**REQUIREMENT**
Copy the data exactly from the line that contains "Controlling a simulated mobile" through the line that contains "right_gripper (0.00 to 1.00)", keeping both end lines and leaving out everything else.

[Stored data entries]
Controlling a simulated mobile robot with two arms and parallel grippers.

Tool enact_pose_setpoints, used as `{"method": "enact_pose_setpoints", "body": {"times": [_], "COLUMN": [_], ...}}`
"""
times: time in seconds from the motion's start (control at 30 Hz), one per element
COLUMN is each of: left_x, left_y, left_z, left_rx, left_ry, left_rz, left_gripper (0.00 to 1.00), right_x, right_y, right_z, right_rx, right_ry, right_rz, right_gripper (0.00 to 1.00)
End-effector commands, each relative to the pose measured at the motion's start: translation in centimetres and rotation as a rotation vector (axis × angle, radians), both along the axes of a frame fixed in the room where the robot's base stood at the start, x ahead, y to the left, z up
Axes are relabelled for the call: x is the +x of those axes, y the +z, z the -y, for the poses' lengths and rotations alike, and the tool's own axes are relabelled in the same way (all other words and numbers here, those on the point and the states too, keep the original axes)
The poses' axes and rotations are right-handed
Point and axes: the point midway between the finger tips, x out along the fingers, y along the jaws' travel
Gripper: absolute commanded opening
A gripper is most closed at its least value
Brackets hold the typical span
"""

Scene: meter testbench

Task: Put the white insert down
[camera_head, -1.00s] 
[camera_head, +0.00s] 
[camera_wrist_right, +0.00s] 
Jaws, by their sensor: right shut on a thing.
---
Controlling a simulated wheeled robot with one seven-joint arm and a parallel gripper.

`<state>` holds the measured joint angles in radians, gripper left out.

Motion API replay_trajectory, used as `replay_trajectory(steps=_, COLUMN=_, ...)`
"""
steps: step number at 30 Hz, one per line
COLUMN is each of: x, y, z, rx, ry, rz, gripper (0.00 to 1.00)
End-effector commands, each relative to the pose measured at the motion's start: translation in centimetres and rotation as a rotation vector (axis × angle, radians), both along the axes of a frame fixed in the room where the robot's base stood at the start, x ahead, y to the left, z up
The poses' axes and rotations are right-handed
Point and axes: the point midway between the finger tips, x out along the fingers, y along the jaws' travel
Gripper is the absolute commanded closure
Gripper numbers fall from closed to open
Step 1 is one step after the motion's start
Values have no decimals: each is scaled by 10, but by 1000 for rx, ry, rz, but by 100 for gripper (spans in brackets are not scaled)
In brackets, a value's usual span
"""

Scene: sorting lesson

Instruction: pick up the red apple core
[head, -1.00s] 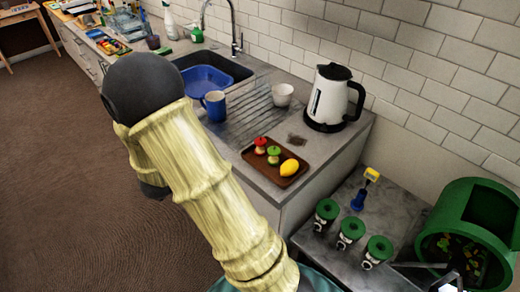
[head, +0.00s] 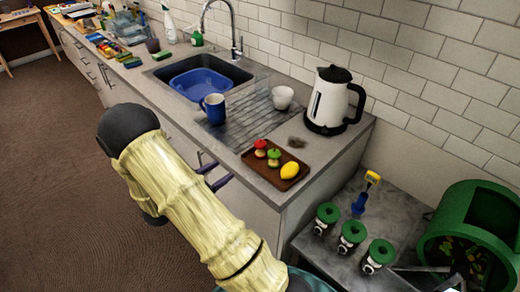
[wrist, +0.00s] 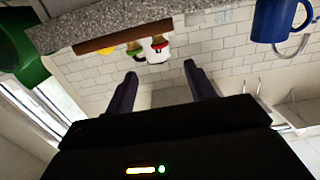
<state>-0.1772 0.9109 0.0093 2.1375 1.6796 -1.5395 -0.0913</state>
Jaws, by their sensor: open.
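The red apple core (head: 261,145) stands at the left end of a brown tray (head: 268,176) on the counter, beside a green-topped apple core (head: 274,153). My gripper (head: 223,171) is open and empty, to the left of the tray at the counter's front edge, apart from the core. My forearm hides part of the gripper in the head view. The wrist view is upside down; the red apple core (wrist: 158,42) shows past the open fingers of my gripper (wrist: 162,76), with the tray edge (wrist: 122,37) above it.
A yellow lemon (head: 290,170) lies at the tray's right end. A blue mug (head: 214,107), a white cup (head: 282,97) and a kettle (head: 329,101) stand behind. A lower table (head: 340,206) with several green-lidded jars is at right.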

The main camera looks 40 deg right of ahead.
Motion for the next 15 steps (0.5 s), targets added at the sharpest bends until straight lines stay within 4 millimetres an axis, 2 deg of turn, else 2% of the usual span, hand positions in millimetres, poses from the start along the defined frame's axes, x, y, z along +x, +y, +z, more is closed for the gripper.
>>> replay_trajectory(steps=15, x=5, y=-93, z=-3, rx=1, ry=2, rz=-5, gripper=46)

**OUTPUT FOR THIS EXERCISE**
Controlling a simulated mobile robot with two arms and parallel grippers.

Tool enact_pose_setpoints, used as `{"method": "enact_pose_setpoints", "body": {"times": [_], "COLUMN": [_], ...}}`
"""
times: time in seconds from the motion's start (control at 30 Hz), one per element
COLUMN is each of: left_x, left_y, left_z, left_rx, left_ry, left_rz, left_gripper (0.00 to 1.00), right_x, right_y, right_z, right_rx, right_ry, right_rz, right_gripper (0.00 to 1.00)

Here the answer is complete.